_SHORT TASK_: Print the records below exactly as they appear.

_EXCERPTED RECORDS_:

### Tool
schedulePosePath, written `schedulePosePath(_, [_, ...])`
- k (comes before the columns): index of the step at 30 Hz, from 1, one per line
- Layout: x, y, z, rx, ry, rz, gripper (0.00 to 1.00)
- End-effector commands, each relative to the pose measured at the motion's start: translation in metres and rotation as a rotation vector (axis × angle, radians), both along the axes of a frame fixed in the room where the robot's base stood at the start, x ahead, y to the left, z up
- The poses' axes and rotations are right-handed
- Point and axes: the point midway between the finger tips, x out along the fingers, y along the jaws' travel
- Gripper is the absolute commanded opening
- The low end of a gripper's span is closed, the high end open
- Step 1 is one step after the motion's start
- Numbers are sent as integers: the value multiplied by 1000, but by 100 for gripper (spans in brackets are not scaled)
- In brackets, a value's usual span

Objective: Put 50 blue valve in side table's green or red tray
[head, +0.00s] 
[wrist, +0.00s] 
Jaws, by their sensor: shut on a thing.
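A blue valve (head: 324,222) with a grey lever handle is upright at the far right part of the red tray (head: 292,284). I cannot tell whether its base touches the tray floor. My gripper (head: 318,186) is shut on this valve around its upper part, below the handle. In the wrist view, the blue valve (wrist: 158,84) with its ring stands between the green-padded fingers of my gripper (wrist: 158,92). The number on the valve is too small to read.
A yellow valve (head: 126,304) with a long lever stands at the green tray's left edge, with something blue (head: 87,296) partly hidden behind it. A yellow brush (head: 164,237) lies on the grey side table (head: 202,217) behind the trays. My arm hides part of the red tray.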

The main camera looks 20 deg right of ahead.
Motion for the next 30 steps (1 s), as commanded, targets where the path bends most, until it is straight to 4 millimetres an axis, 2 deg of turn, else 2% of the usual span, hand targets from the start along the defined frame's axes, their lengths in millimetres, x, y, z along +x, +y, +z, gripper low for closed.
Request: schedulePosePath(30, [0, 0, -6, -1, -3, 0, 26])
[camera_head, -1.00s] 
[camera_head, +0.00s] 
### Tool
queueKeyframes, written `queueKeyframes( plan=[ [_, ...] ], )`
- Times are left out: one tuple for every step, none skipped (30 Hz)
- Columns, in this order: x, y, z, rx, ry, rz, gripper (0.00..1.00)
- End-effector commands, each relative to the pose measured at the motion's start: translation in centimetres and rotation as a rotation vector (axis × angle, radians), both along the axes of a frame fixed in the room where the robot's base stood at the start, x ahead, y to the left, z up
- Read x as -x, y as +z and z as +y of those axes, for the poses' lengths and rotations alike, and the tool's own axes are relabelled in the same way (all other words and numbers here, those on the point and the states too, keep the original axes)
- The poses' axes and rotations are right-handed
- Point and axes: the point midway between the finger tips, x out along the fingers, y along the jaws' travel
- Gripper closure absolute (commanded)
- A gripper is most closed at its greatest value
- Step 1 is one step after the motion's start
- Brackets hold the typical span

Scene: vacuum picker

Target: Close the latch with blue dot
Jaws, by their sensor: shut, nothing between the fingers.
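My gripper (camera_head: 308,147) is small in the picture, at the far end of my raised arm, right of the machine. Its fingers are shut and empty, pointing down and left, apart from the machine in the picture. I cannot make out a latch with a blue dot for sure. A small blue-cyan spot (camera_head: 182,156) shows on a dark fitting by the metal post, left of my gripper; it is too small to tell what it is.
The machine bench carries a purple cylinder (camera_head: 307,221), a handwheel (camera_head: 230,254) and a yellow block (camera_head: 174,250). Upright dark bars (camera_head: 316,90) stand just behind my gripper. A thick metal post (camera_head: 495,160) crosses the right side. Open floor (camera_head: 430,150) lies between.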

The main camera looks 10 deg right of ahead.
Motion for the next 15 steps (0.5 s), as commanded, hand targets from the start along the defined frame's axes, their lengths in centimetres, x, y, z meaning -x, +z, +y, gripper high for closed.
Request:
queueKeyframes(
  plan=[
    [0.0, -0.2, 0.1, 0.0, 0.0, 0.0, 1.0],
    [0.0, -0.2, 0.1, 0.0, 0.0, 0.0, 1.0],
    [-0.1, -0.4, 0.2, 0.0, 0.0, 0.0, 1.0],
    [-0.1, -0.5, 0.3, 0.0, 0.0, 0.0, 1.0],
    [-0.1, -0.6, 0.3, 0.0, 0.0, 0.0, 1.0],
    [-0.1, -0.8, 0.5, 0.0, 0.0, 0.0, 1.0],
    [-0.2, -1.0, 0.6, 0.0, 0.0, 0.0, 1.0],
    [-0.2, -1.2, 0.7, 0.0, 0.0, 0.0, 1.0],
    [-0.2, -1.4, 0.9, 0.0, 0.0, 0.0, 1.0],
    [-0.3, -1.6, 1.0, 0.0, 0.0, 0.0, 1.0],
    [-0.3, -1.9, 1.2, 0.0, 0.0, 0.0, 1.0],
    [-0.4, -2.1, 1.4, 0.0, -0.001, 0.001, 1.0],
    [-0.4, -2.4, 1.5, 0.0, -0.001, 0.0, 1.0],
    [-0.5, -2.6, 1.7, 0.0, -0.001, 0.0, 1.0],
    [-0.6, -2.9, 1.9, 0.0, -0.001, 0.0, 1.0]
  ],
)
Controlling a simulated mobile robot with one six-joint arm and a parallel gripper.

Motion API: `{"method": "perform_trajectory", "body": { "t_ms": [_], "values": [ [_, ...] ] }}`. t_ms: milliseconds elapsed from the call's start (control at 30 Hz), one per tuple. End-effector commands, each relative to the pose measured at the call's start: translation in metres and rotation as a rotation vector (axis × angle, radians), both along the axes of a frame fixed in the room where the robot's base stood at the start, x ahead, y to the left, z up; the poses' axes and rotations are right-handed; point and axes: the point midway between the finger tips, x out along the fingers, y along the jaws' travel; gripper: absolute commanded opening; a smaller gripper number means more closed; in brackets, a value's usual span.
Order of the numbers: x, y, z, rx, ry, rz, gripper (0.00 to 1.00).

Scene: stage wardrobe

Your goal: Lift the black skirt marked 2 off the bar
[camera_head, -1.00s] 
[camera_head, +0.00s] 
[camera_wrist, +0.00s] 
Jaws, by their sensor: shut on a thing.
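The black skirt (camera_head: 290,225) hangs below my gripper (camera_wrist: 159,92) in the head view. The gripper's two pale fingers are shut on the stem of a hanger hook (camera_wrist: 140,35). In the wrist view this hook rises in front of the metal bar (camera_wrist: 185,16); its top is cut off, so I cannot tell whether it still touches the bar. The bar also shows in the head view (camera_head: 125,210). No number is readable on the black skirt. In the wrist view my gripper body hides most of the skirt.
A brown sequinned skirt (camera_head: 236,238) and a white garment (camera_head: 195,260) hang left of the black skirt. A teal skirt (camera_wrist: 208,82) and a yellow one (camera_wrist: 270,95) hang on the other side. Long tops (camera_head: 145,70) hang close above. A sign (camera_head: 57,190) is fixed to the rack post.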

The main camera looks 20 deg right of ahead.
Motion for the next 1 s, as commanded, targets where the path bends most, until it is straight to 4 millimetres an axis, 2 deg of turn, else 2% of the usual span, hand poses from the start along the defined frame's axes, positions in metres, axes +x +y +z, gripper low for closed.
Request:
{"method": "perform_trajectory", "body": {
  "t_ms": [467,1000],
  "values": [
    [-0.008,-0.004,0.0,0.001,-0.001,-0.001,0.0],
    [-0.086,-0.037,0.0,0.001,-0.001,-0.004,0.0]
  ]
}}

_RESULT BELOW_:
### Tool
schedulePosePath, written `schedulePosePath(_, [_, ...])`
- k (comes before the columns): index of the step at 30 Hz, from 1, one per line
- Layout: x, y, z, rx, ry, rz, gripper (0.00 to 1.00)
- End-effector commands, each relative to the pose measured at the motion's start: translation in metres and rotation as a rotation vector (axis × angle, radians), both along the axes of a frame fixed in the room where the robot's base stood at the start, x ahead, y to the left, z up
- The poses' axes and rotations are right-handed
- Point and axes: the point midway between the finger tips, x out along the fingers, y along the jaws' travel
- Gripper is the absolute commanded opening
- The low end of a gripper's span is closed, the high end open
- Step 1 is one step after the motion's start
- Numbers are sent as integers: the value multiplied by 1000, but by 100 for gripper (spans in brackets are not scaled)
- In brackets, a value's usual span

Objective: Put 50 blue valve in side table's green or red tray
[head, +0.00s] 
[wrist, +0.00s] 
Jaws, by their sensor: shut on a thing.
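A blue valve (head: 324,222) with a grey lever handle is upright at the far right part of the red tray (head: 292,284). I cannot tell whether its base touches the tray floor. My gripper (head: 318,186) is shut on this valve around its upper part, below the handle. In the wrist view, the blue valve (wrist: 158,84) with its ring stands between the green-padded fingers of my gripper (wrist: 158,92). The number on the valve is too small to read.
A yellow valve (head: 126,304) with a long lever stands at the green tray's left edge, with something blue (head: 87,296) partly hidden behind it. A yellow brush (head: 164,237) lies on the grey side table (head: 202,217) behind the trays. My arm hides part of the red tray.

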The main camera looks 20 deg right of ahead.
Motion for the next 30 steps (1 s), as commanded, targets where the path bends most, until it is straight to 4 millimetres an axis, 2 deg of turn, else 2% of the usual span, hand targets from the start along the defined frame's axes, their lengths in millimetres, x, y, z along +x, +y, +z, gripper low for closed.
Request: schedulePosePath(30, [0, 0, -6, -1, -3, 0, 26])
[camera_head, -1.00s] 
[camera_head, +0.00s] 
### Tool
queueKeyframes, written `queueKeyframes( plan=[ [_, ...] ], )`
- Times are left out: one tuple for every step, none skipped (30 Hz)
- Columns, in this order: x, y, z, rx, ry, rz, gripper (0.00..1.00)
- End-effector commands, each relative to the pose measured at the motion's start: translation in centimetres and rotation as a rotation vector (axis × angle, radians), both along the axes of a frame fixed in the room where the robot's base stood at the start, x ahead, y to the left, z up
- Read x as -x, y as +z and z as +y of those axes, for the poses' lengths and rotations alike, and the tool's own axes are relabelled in the same way (all other words and numbers here, those on the point and the states too, keep the original axes)
- The poses' axes and rotations are right-handed
- Point and axes: the point midway between the finger tips, x out along the fingers, y along the jaws' travel
- Gripper closure absolute (commanded)
- A gripper is most closed at its greatest value
- Step 1 is one step after the motion's start
- Brackets hold the typical span

Scene: vacuum picker

Target: Close the latch with blue dot
Jaws, by their sensor: shut, nothing between the fingers.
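My gripper (camera_head: 308,147) is small in the picture, at the far end of my raised arm, right of the machine. Its fingers are shut and empty, pointing down and left, apart from the machine in the picture. I cannot make out a latch with a blue dot for sure. A small blue-cyan spot (camera_head: 182,156) shows on a dark fitting by the metal post, left of my gripper; it is too small to tell what it is.
The machine bench carries a purple cylinder (camera_head: 307,221), a handwheel (camera_head: 230,254) and a yellow block (camera_head: 174,250). Upright dark bars (camera_head: 316,90) stand just behind my gripper. A thick metal post (camera_head: 495,160) crosses the right side. Open floor (camera_head: 430,150) lies between.

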The main camera looks 10 deg right of ahead.
Motion for the next 15 steps (0.5 s), as commanded, hand targets from the start along the defined frame's axes, their lengths in centimetres, x, y, z meaning -x, +z, +y, gripper high for closed.
Request:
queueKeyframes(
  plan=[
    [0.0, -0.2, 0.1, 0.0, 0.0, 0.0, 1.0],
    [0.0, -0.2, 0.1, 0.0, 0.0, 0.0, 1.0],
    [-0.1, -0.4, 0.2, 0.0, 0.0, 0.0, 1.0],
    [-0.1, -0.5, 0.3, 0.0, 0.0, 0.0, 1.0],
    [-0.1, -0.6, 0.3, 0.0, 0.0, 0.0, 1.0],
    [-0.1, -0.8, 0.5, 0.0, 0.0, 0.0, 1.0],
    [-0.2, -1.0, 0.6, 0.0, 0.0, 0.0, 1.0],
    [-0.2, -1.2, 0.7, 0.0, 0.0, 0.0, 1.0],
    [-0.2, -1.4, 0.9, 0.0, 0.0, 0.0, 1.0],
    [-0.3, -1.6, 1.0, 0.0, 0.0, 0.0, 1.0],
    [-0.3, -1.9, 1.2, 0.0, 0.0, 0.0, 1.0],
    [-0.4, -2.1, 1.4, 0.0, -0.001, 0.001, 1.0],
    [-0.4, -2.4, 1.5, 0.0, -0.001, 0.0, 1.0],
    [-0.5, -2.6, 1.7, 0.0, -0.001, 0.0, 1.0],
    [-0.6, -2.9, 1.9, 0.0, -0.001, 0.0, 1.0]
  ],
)
Controlling a simulated mobile robot with one six-joint arm and a parallel gripper.

Motion API: `{"method": "perform_trajectory", "body": { "t_ms": [_], "values": [ [_, ...] ] }}`. t_ms: milliseconds elapsed from the call's start (control at 30 Hz), one per tuple. End-effector commands, each relative to the pose measured at the call's start: translation in metres and rotation as a rotation vector (axis × angle, radians), both along the axes of a frame fixed in the room where the robot's base stood at the start, x ahead, y to the left, z up; the poses' axes and rotations are right-handed; point and axes: the point midway between the finger tips, x out along the fingers, y along the jaws' travel; gripper: absolute commanded opening; a smaller gripper number means more closed; in brackets, a value's usual span.
Order of the numbers: x, y, z, rx, ry, rz, gripper (0.00 to 1.00).

Scene: stage wardrobe

Your goal: Lift the black skirt marked 2 off the bar
[camera_head, -1.00s] 
[camera_head, +0.00s] 
[camera_wrist, +0.00s] 
Jaws, by their sensor: shut on a thing.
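The black skirt (camera_head: 290,225) hangs below my gripper (camera_wrist: 159,92) in the head view. The gripper's two pale fingers are shut on the stem of a hanger hook (camera_wrist: 140,35). In the wrist view this hook rises in front of the metal bar (camera_wrist: 185,16); its top is cut off, so I cannot tell whether it still touches the bar. The bar also shows in the head view (camera_head: 125,210). No number is readable on the black skirt. In the wrist view my gripper body hides most of the skirt.
A brown sequinned skirt (camera_head: 236,238) and a white garment (camera_head: 195,260) hang left of the black skirt. A teal skirt (camera_wrist: 208,82) and a yellow one (camera_wrist: 270,95) hang on the other side. Long tops (camera_head: 145,70) hang close above. A sign (camera_head: 57,190) is fixed to the rack post.

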The main camera looks 20 deg right of ahead.
Motion for the next 1 s, as commanded, targets where the path bends most, until it is straight to 4 millimetres an axis, 2 deg of turn, else 2% of the usual span, hand poses from the start along the defined frame's axes, positions in metres, axes +x +y +z, gripper low for closed.
Request:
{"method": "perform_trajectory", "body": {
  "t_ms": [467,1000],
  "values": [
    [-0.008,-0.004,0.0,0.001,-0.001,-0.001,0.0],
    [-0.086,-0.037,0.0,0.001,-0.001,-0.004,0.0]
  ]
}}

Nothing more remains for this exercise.